What the act says

Minimum wage rate 

Effective May 1, 2019, the minimum wage rate for employees receiving tips is $10.05 an hour.

Employees receiving tips

An employee receiving tips generally receives tips or gratuities and works:

  • in a restaurant, except for fast food establishments
  • for an enterprise that sells, delivers or serves meals for consumption outside the establishment
  • on premises where alcoholic beverages are sold for consumption on site
  • in an establishment that offers in return for remuneration accommodations for tourists, including a camping establishment.


An employer may not pay a wage rate lower than the one granted to his other employees who perform the same work in the same establishment, solely because of the employee's employment status, and in particular because the employee works fewer hours each week.


Tips are made up of the sums that customers voluntarily give to the employee and service charges added to the customer’s bill. Tips that are paid directly or indirectly by a customer belong entirely to the employee who provided the service. Tips must not be confused with the wages that are otherwise owing to the employee.

  • The employer must always pay the employee at least the minimum wage provided for in the Act.

An employer who collects tips must remit them in full to the employee who provided the service. The employer may not decide to keep a portion of the tips or to remit them, in whole or in part, to other employees who do not perform the service. Tips include the service charges billed to the customer, but not the administration charges added to them.


Employees entitled to tips may participate in a tip-sharing arrangement with their co-workers. This arrangement, whether oral or in writing, must result from the free and voluntary consent of the employees who are entitled to the tips. The employer cannot impose such an arrangement on his establishment's employees or intervene in the establishment of a tip-sharing arrangement.

Employees who participate in a tip-sharing arrangement may ask their employer to manage the application of the arrangement and to distribute the tips among all of the participants.

Tip-sharing may become a hiring condition when a tip-sharing arrangement already exists among the employees who are entitled to tips.

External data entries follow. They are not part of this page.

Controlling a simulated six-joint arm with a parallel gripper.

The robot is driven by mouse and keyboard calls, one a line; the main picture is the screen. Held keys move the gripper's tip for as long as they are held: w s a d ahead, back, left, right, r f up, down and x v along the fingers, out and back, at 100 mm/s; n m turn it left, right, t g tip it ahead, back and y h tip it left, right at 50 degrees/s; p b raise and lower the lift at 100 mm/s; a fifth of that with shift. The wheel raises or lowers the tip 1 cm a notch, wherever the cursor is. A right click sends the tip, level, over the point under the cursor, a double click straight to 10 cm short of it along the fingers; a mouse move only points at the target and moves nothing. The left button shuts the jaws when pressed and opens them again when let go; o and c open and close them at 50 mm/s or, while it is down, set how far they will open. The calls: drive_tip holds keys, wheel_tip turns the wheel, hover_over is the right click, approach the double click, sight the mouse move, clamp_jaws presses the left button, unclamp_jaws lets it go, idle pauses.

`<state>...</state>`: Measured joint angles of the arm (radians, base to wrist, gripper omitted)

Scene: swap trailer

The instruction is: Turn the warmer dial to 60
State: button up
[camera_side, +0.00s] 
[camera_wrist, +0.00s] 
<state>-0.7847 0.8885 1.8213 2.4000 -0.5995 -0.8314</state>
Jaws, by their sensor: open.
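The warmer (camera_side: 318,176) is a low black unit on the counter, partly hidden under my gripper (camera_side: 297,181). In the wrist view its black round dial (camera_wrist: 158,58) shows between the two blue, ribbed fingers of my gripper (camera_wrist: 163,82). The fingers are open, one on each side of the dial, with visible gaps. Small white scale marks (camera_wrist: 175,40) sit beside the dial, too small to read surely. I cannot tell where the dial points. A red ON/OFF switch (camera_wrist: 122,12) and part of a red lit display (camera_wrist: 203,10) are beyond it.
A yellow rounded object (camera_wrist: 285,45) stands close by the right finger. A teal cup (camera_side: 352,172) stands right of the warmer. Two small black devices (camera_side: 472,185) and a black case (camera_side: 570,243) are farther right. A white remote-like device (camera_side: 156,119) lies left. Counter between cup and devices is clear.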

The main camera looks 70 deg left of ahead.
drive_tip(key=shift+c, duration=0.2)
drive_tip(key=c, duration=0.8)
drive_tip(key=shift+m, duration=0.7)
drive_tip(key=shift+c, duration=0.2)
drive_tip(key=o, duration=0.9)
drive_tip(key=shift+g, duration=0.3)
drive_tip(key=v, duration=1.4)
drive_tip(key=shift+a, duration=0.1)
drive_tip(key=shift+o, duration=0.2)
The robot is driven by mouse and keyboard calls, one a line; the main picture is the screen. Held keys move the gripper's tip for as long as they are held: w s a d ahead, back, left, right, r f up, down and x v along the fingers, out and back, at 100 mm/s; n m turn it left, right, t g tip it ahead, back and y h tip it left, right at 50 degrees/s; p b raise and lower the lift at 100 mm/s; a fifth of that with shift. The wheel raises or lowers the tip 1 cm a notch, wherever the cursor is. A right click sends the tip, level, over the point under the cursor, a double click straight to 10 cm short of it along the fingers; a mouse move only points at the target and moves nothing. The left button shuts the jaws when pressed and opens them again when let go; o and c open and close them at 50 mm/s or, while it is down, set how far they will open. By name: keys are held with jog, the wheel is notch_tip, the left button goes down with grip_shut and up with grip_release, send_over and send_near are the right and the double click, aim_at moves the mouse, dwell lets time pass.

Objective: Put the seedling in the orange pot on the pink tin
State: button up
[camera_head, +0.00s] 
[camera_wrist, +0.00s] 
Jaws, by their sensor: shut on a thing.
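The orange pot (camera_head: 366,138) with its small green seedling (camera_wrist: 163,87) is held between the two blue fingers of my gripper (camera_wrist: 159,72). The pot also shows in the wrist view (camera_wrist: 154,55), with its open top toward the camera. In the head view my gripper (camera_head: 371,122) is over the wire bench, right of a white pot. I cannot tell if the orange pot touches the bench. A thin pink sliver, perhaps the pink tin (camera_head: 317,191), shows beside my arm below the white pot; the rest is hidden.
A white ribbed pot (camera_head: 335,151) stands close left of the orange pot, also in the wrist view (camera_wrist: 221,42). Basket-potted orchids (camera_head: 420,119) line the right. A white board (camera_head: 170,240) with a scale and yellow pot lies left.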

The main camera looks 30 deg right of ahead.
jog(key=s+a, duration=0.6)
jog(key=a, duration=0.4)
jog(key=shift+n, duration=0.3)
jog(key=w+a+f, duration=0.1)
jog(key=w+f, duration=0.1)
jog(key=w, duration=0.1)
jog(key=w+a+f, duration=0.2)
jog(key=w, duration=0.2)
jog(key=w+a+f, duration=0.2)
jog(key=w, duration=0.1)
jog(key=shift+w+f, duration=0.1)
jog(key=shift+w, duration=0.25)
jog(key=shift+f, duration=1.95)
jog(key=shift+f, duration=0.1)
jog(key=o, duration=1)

The employer then may inform any new staff member of the tip-sharing rules in force in the establishment. An employee who accepts these conditions will be bound by his acceptance. The tip-sharing rules are not immutable. However, the employees receiving tips are the only persons authorized to amend these rules and manage the procedure. The CNESST may not claim sums redistributed under a tip-sharing arrangement for an employee who wanted to withdraw from such an arrangement. The CNESST also is not empowered to take legal action against an employee who does not meet his obligations towards the other employees bound by the tip-sharing arrangement.


An employer cannot require that an employee receiving tips pay the fees associated with the use of a credit card.


An employee cannot receive less than the minimum rate because the expenses for the purchase, use or upkeep of special clothing used for his work have been deducted from his wages. In all cases, an employer who requires the wearing of special clothing must provide this clothing free of charge to an employee paid at the minimum wage. An employer who requires that his employees wear special clothing that identifies them as employees of his undertaking (example: jacket with a logo) must provide it free of charge to all employees.

In the case of an employee receiving tips, his wages must be increased by the reported tips for the calculation of the minimum wage established by this standard.


An employee receiving tips paid at the minimum wage who worked 40 hours and received $120 in tips for a given week receives an hourly wage of $12.80 for that week. As a result, the employer cannot deduct from this employee’s wages more than $3.00 an hour for special clothing.

How to calculate the indemnity

The Commission des normes, de l'équité, de la santé et de la sécurité du travail provides employers and employees with access to monCalcul, a tool designed to help calculate the amounts to which an employee is entitled according to the type of compensation in effect.

Frequently asked question

  1. Can an employer keep a percentage of his employees’ tips?
    No. These amounts belong exclusively to the employee who served the customers. When it is the employer who collects the tips, he is required to remit them in full to the employee assigned to serving the customers. He cannot decide to keep a portion or remit the portion, in whole or in part, to other employees not assigned to serving the customers.